Restate the complete material exactly.

· · ·

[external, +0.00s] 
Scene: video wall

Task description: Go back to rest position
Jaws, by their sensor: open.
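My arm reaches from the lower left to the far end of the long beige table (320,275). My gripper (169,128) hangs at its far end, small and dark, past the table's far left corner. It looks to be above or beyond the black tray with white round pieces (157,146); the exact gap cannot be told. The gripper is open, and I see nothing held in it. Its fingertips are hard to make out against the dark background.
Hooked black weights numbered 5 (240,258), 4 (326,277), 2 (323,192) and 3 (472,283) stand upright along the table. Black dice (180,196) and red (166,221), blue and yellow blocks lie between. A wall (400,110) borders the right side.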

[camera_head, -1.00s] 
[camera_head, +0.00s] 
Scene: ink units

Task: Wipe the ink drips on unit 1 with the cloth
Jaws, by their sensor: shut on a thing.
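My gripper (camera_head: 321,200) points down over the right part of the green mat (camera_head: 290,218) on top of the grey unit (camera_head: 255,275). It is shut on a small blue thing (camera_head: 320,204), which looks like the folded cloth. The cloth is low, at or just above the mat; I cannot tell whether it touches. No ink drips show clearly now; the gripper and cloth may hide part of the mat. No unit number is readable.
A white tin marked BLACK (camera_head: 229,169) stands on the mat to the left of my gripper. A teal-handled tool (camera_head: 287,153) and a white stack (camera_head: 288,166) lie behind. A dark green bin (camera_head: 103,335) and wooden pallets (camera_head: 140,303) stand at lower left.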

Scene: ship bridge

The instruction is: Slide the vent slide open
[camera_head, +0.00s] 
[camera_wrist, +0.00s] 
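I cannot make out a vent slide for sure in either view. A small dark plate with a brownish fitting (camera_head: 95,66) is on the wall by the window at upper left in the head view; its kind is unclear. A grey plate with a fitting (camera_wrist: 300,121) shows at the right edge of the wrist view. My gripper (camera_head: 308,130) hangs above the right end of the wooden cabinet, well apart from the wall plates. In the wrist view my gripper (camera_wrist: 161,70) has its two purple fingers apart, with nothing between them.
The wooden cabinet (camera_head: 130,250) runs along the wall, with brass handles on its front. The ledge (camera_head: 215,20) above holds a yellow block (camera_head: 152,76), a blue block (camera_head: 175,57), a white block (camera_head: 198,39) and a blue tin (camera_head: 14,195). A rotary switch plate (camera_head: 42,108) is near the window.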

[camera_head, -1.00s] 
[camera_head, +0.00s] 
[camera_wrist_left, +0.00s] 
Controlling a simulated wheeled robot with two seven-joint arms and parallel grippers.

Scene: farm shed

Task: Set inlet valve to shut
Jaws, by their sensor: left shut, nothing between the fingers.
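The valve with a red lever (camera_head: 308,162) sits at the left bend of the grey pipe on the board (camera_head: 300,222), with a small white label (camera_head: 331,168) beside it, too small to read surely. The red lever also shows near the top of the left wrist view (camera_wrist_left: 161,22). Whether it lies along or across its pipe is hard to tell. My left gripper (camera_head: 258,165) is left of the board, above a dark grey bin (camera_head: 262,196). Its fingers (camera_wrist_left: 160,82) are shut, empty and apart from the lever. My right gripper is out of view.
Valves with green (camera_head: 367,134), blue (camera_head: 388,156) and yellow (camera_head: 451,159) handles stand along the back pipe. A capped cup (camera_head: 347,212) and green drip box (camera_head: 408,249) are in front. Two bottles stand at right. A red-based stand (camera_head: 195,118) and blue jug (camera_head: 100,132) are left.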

· · ·

→ **TASK SOLUTION**
[external, +0.00s] 
Scene: video wall

Task description: Go back to rest position
Jaws, by their sensor: open.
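My arm reaches from the lower left to the far end of the long beige table (320,275). My gripper (169,128) hangs at its far end, small and dark, past the table's far left corner. It looks to be above or beyond the black tray with white round pieces (157,146); the exact gap cannot be told. The gripper is open, and I see nothing held in it. Its fingertips are hard to make out against the dark background.
Hooked black weights numbered 5 (240,258), 4 (326,277), 2 (323,192) and 3 (472,283) stand upright along the table. Black dice (180,196) and red (166,221), blue and yellow blocks lie between. A wall (400,110) borders the right side.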

[camera_head, -1.00s] 
[camera_head, +0.00s] 
Scene: ink units

Task: Wipe the ink drips on unit 1 with the cloth
Jaws, by their sensor: shut on a thing.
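My gripper (camera_head: 321,200) points down over the right part of the green mat (camera_head: 290,218) on top of the grey unit (camera_head: 255,275). It is shut on a small blue thing (camera_head: 320,204), which looks like the folded cloth. The cloth is low, at or just above the mat; I cannot tell whether it touches. No ink drips show clearly now; the gripper and cloth may hide part of the mat. No unit number is readable.
A white tin marked BLACK (camera_head: 229,169) stands on the mat to the left of my gripper. A teal-handled tool (camera_head: 287,153) and a white stack (camera_head: 288,166) lie behind. A dark green bin (camera_head: 103,335) and wooden pallets (camera_head: 140,303) stand at lower left.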

Scene: ship bridge

The instruction is: Slide the vent slide open
[camera_head, +0.00s] 
[camera_wrist, +0.00s] 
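I cannot make out a vent slide for sure in either view. A small dark plate with a brownish fitting (camera_head: 95,66) is on the wall by the window at upper left in the head view; its kind is unclear. A grey plate with a fitting (camera_wrist: 300,121) shows at the right edge of the wrist view. My gripper (camera_head: 308,130) hangs above the right end of the wooden cabinet, well apart from the wall plates. In the wrist view my gripper (camera_wrist: 161,70) has its two purple fingers apart, with nothing between them.
The wooden cabinet (camera_head: 130,250) runs along the wall, with brass handles on its front. The ledge (camera_head: 215,20) above holds a yellow block (camera_head: 152,76), a blue block (camera_head: 175,57), a white block (camera_head: 198,39) and a blue tin (camera_head: 14,195). A rotary switch plate (camera_head: 42,108) is near the window.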

[camera_head, -1.00s] 
[camera_head, +0.00s] 
[camera_wrist_left, +0.00s] 
Controlling a simulated wheeled robot with two seven-joint arms and parallel grippers.

Scene: farm shed

Task: Set inlet valve to shut
Jaws, by their sensor: left shut, nothing between the fingers.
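The valve with a red lever (camera_head: 308,162) sits at the left bend of the grey pipe on the board (camera_head: 300,222), with a small white label (camera_head: 331,168) beside it, too small to read surely. The red lever also shows near the top of the left wrist view (camera_wrist_left: 161,22). Whether it lies along or across its pipe is hard to tell. My left gripper (camera_head: 258,165) is left of the board, above a dark grey bin (camera_head: 262,196). Its fingers (camera_wrist_left: 160,82) are shut, empty and apart from the lever. My right gripper is out of view.
Valves with green (camera_head: 367,134), blue (camera_head: 388,156) and yellow (camera_head: 451,159) handles stand along the back pipe. A capped cup (camera_head: 347,212) and green drip box (camera_head: 408,249) are in front. Two bottles stand at right. A red-based stand (camera_head: 195,118) and blue jug (camera_head: 100,132) are left.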

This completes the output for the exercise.